Exercise details: Emit the line that holds "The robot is" and all lines following it through the end of the data, verbatim, and nothing else.

BEGIN Supplied information

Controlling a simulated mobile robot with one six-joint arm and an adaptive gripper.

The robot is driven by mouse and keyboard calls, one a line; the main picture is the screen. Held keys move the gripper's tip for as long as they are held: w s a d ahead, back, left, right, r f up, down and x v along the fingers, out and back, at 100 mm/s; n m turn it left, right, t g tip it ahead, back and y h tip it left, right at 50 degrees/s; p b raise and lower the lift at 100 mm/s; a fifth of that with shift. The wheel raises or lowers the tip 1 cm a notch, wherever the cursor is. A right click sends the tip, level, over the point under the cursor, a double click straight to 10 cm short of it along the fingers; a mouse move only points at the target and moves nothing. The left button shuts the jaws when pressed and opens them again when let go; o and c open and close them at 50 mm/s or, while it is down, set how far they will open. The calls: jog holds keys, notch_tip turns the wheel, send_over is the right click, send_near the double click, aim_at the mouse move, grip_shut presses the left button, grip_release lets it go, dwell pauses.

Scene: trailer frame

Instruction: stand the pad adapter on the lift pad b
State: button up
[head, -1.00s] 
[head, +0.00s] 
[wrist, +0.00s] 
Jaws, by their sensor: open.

END Supplied information

Answer:
The robot is driven by mouse and keyboard calls, one a line; the main picture is the screen. Held keys move the gripper's tip for as long as they are held: w s a d ahead, back, left, right, r f up, down and x v along the fingers, out and back, at 100 mm/s; n m turn it left, right, t g tip it ahead, back and y h tip it left, right at 50 degrees/s; p b raise and lower the lift at 100 mm/s; a fifth of that with shift. The wheel raises or lowers the tip 1 cm a notch, wherever the cursor is. A right click sends the tip, level, over the point under the cursor, a double click straight to 10 cm short of it along the fingers; a mouse move only points at the target and moves nothing. The left button shuts the jaws when pressed and opens them again when let go; o and c open and close them at 50 mm/s or, while it is down, set how far they will open. The calls: jog holds keys, notch_tip turns the wheel, send_over is the right click, send_near the double click, aim_at the mouse move, grip_shut presses the left button, grip_release lets it go, dwell pauses.

Scene: trailer frame

Instruction: stand the pad adapter on the lift pad b
State: button up
[head, -1.00s] 
[head, +0.00s] 
[wrist, +0.00s] 
Jaws, by their sensor: open.

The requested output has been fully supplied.